EXERCISE INSTRUCTIONS: Print exactly the lines running from the one that holds "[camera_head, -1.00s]" through the one that holds "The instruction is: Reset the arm", please, and leave the pictures out.

* begin DATA PROVIDED *

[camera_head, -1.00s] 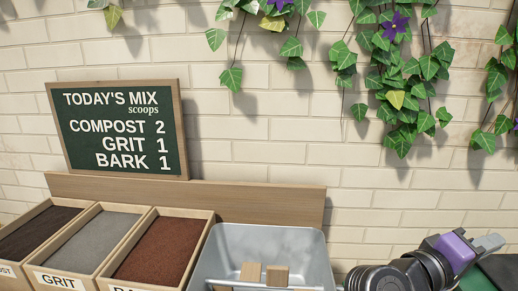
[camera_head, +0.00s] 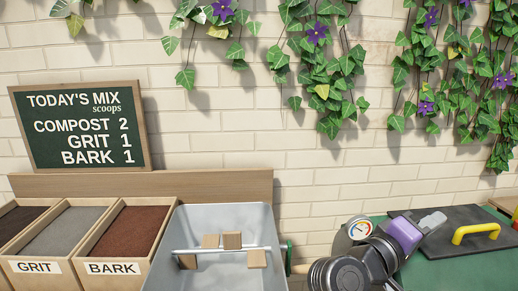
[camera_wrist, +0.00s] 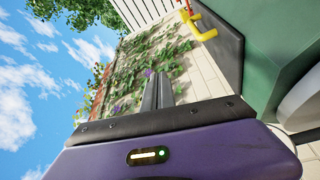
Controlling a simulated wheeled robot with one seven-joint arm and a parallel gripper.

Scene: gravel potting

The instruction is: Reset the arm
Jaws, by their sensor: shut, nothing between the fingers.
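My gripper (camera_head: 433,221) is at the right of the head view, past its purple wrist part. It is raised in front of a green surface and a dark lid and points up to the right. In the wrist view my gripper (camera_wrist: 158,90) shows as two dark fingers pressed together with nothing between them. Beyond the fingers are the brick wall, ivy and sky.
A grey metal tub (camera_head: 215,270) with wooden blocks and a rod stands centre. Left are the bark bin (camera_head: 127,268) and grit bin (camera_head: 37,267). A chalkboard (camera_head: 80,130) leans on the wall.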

* end DATA PROVIDED *
* begin DATA PROVIDED *

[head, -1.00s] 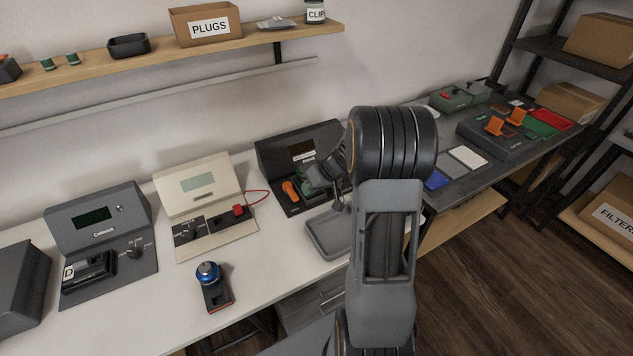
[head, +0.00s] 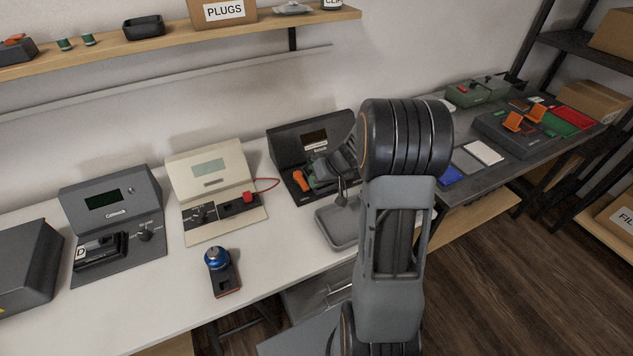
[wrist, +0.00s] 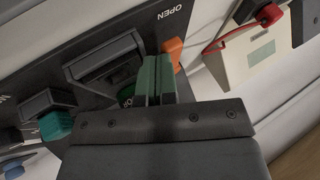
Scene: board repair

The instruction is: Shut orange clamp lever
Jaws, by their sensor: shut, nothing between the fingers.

* end DATA PROVIDED *

TASK RESULT:
[camera_head, -1.00s] 
[camera_head, +0.00s] 
[camera_wrist, +0.00s] 
Controlling a simulated wheeled robot with one seven-joint arm and a parallel gripper.

Scene: gravel potting

The instruction is: Reset the arm

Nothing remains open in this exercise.